En une dizaine d’années, de part et d’autre des voies ferrées du pôle multimodal de Massy, des quartiers neufs se sont développés. Vers l’ouest, le pittoresque d’un style néoclassique prévaut. À l’est, sur l’ancien plateau industriel, un style plus contemporain a été recherché. Ce nouveau paysage urbain manque globalement de relief.
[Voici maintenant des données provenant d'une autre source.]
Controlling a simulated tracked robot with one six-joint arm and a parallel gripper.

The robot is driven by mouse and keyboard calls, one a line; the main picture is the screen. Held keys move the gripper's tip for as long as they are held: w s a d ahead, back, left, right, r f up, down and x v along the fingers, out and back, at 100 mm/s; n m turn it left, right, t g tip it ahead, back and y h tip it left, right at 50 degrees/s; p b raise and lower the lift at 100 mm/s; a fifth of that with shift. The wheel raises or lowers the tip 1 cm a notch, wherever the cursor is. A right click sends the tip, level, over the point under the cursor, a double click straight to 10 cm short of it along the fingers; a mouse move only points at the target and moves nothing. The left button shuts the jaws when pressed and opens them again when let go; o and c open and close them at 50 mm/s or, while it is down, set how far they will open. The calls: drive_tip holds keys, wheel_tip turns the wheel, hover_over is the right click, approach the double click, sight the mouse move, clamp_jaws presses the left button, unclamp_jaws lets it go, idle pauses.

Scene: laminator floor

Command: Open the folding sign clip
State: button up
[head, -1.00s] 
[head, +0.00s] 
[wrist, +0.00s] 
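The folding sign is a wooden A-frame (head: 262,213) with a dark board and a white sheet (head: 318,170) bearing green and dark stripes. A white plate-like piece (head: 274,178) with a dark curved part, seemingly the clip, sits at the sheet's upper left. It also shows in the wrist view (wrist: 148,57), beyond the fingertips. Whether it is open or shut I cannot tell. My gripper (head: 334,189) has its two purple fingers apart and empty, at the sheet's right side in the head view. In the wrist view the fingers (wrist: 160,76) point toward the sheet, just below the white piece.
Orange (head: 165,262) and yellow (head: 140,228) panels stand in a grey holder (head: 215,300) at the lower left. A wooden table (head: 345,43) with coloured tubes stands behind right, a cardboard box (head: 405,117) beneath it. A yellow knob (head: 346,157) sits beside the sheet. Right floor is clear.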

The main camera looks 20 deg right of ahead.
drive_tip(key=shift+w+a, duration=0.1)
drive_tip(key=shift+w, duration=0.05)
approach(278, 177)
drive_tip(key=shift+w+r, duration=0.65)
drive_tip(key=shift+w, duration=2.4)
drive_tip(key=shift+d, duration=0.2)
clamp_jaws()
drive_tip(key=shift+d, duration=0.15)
Inscription dans le site et contexte urbain
L’immeuble de logements de « La Rose des vents » construit par Vincen Cornu apporte une heureuse transition avec la texture minérale de ses façades en béton blanc et sa volumétrie d’immeuble d’angle urbain. À l’extrémité de la Zac Ampère et en son point le plus haut, en limite de Palaiseau, il occupe une position stratégique où des qualités plastiques et matérielles irréprochables étaient attendues par la ville et Paris Sud Aménagement. Le bâtiment dessine une figure de proue sur une parcelle située à l’angle des rues Émile Baudot et Jean-François de La Pérouse, marquant ainsi une des entrées du quartier.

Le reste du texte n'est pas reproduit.